And along comes baby.... 

  • Finally, in chapter 18, God comes again to Abraham and extends again the promise of a child.  And Sarah laughs...who's wouldn't? 

It is hardly a  mystery to me how happy, but 

flustered Sarah may have been, when finally, this 'miracle' of old age emerged.  I can imagine her arising at night, helping her nurse feed the baby when she heard him cry...tired due to the advanced age, wishing for the more youthful years of her adult life.  And then playing on the ancient carpet with the little boy while bones and joints ached a bit from age.  Imageine, Sarah's thoughts, "O, Jehovah-God, how blessed I am!  Thank you! Thank you!"  While in her woman's heart, she wondered why her God wasted those wonderful yet awful years of youthful, fertile longing...the wonderful days when running and jumping and being up and down with a child were so viable...when the breath came easily and the strength did not wane so severely by day's end.  And the agony of knowing that the painful period with Hagar could have been avoided and the stress it caused in her marriage.  Secretly, in the very private places in her heart, she must have longed to have had her desire for a child fulfilled in the time, designated by God Himself, as the child-bearing years of woman.  Why does God design us one way and use us another?  I can't believe Sarah would not be intelligent enough to have these thoughts and questions.  But it is in this location of time and circumstance, when the mind of a woman reasons....outside the God-box of her faith...She must do something!  And Sarai had.  Pain had come and gone. Abram had passed the buck.  But Sarai survived.

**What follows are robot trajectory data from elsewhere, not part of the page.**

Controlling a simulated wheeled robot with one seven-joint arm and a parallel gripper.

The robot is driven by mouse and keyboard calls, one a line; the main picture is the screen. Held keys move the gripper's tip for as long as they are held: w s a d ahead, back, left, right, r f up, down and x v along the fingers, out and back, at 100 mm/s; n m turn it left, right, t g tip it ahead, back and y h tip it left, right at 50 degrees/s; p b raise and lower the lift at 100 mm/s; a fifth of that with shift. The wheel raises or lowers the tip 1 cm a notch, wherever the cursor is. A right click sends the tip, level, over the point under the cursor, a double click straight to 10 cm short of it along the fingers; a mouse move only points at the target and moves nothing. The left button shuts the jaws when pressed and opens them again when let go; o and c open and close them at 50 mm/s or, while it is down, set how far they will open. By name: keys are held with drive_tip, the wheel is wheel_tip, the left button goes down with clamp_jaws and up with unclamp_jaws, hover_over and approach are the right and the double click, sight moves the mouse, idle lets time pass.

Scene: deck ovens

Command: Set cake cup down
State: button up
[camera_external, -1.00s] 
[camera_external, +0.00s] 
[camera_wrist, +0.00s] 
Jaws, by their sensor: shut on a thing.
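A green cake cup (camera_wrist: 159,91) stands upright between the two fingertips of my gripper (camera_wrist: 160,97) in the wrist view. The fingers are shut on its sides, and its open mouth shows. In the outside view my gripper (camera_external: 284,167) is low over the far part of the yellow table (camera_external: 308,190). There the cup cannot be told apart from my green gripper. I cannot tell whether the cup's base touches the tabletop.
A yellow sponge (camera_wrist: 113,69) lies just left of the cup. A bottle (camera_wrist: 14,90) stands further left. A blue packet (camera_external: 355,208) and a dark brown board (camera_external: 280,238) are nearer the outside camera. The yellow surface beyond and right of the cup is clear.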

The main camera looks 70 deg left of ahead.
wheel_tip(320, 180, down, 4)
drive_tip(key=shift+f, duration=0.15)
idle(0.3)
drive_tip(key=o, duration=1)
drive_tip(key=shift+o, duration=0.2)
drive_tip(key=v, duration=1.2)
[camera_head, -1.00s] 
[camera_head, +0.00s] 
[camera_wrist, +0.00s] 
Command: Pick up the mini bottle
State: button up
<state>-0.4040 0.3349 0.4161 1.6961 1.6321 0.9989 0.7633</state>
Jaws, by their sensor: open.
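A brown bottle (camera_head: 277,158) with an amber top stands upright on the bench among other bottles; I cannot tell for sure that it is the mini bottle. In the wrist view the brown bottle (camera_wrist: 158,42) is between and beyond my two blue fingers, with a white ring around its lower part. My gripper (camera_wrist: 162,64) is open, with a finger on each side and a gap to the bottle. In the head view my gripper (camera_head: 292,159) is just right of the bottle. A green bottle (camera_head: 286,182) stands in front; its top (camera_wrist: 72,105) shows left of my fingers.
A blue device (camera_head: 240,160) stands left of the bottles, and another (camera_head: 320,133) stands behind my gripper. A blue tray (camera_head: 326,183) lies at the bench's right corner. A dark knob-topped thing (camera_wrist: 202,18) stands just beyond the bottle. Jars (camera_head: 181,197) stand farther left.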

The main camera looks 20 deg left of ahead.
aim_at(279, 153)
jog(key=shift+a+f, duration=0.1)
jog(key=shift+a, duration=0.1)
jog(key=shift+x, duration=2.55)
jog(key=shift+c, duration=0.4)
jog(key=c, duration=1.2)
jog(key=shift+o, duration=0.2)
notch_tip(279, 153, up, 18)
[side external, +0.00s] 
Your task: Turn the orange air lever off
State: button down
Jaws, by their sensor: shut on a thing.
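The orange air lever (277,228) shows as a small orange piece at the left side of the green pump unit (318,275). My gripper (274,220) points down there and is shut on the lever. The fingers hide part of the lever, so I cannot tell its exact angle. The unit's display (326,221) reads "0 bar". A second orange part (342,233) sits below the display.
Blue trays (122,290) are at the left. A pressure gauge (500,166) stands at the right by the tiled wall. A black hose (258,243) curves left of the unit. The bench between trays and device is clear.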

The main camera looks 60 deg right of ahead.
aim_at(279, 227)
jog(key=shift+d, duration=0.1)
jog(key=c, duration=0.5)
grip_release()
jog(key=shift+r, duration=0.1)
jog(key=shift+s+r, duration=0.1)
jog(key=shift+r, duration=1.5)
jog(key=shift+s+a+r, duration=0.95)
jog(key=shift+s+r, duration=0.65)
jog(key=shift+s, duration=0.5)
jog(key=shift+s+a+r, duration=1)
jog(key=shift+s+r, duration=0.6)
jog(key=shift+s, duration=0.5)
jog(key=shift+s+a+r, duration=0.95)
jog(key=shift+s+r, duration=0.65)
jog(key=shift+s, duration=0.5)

God's ways are beyond ours and his 'ways' with Sarah fascinate me and sometime frighten me.  Where will this story go?  What will be revealed to me from God's heart to mine?   I hope words are given to me for sharing.  I sense it will be very significant...and uplifting as I believe God loves his daughters, young and old, with a Father's love that protects and guides.

Time was never the story here...faith was.  It is not respect for the 'magic' of time that holds us back...awaiting our Lord's actions...it is faith.  It isn't parade time that keeps us on the watch towers of life watching with our Lord...it is faith that makes the significant things come to those in his presence.  

Faith, not time, the healer.  Faith, not time, the guide.  Faith, not time, ushers in the best; the good things, and sometimes the hard things of eternal significance.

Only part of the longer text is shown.